[Given instruction] In the material below, the lines containing the word "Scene" are required; copy each of them.

•••

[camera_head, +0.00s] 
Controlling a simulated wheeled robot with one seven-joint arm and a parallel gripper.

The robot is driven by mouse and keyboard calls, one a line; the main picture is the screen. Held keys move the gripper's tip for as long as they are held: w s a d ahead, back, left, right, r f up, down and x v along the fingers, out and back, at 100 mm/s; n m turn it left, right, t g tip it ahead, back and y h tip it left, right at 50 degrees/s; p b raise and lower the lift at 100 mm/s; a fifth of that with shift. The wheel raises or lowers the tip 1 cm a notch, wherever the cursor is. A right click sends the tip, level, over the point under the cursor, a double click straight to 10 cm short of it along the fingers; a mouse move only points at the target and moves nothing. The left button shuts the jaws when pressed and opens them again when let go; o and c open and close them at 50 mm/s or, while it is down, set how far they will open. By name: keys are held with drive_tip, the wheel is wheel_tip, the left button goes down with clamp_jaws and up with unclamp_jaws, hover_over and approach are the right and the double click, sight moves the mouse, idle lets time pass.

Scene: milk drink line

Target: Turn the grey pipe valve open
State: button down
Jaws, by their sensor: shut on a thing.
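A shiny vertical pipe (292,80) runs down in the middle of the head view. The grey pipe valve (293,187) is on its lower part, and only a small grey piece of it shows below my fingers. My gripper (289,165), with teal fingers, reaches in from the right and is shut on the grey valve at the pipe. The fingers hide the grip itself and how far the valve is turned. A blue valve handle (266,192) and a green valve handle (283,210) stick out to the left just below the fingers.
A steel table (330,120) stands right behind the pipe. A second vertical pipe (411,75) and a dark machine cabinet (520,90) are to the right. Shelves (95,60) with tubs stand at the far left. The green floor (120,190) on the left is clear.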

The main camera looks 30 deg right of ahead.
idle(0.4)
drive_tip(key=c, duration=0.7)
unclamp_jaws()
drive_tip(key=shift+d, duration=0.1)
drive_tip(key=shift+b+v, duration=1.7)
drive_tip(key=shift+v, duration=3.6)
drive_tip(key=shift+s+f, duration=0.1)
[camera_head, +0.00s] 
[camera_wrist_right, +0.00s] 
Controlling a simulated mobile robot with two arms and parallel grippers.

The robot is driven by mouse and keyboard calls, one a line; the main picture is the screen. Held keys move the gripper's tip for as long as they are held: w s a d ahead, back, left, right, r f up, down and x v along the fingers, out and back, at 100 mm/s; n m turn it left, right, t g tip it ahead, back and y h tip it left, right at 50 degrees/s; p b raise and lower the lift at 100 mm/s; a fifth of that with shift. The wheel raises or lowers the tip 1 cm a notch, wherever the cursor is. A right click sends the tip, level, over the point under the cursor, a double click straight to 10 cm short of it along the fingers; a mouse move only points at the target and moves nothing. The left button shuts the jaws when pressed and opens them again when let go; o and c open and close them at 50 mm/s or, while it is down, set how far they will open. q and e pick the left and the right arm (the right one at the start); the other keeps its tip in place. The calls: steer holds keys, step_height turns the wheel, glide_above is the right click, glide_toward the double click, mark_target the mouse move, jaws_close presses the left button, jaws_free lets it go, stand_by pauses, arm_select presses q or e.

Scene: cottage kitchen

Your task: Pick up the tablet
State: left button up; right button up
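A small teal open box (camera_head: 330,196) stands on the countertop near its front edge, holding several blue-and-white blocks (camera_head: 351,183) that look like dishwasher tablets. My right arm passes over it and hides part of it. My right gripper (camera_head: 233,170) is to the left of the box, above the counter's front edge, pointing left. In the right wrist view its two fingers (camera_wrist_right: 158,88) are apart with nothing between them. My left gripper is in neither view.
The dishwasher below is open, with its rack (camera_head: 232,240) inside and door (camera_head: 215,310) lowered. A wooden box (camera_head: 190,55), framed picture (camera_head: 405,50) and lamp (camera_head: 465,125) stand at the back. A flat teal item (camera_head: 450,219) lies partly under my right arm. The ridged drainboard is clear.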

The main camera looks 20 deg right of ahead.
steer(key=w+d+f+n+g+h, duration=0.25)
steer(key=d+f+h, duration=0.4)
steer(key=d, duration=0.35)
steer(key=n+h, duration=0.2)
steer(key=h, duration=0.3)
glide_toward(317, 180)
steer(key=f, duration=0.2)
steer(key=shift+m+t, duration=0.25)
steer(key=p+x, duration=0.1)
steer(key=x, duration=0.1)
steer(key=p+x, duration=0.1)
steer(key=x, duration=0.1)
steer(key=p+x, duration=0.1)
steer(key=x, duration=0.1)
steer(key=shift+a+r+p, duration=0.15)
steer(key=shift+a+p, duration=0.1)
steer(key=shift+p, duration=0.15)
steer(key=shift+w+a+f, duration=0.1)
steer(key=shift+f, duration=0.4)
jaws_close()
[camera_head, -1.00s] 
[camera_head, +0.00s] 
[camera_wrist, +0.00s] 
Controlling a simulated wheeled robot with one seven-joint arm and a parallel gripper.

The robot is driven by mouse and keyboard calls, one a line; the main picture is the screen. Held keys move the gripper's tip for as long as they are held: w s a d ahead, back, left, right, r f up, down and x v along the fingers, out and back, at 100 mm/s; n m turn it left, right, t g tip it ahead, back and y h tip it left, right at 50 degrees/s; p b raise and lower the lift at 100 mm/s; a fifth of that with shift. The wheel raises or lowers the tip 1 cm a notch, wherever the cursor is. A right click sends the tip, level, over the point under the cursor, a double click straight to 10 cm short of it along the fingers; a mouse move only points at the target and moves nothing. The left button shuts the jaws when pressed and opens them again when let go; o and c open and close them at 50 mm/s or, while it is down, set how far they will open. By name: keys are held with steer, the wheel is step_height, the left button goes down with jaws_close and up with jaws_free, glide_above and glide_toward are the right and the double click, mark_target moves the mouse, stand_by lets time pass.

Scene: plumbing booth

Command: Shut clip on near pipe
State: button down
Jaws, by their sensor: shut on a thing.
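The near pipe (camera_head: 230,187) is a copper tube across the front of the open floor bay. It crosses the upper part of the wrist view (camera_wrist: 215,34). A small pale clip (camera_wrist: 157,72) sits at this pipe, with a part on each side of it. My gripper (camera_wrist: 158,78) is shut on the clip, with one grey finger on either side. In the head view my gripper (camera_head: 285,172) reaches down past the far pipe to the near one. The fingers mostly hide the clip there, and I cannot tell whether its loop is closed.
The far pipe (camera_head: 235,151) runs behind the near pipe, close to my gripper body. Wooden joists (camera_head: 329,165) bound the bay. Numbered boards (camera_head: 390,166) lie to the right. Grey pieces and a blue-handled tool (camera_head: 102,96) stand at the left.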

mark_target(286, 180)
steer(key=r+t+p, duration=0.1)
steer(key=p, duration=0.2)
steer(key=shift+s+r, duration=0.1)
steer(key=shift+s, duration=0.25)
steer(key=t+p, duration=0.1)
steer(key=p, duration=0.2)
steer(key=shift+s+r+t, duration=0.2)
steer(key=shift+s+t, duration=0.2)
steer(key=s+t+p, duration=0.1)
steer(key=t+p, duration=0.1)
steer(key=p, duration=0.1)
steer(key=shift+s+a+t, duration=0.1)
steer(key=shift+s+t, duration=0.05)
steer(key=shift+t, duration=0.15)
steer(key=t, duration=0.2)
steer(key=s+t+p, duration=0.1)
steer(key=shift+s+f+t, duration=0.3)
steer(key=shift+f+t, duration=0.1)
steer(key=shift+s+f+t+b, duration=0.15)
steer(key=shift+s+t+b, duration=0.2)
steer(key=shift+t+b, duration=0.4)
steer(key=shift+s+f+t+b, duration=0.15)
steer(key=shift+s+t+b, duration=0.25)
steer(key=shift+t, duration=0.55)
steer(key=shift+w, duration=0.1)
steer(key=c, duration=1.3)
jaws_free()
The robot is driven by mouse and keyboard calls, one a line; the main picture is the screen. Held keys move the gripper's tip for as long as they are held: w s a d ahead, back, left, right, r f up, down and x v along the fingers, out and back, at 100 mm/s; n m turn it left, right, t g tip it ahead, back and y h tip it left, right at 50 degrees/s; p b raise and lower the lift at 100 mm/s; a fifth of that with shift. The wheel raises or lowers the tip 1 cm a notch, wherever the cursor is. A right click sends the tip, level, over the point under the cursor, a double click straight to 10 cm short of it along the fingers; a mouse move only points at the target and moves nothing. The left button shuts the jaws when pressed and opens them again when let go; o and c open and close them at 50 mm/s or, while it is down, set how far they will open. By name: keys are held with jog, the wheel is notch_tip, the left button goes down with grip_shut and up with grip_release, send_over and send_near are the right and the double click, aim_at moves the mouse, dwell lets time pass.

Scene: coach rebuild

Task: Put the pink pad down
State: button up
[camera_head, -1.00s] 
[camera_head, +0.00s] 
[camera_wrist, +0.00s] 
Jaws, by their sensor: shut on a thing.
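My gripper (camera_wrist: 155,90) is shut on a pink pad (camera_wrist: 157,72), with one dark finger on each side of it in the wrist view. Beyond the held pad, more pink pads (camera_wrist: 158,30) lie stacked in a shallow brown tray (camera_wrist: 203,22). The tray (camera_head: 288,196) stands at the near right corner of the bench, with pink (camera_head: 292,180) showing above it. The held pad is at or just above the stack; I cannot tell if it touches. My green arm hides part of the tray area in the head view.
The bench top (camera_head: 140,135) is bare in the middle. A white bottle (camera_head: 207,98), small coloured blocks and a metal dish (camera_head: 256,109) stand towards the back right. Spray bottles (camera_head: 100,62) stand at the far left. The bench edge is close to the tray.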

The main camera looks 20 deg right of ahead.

•••

[The result]
Scene: milk drink line
Scene: cottage kitchen
Scene: plumbing booth
Scene: coach rebuild

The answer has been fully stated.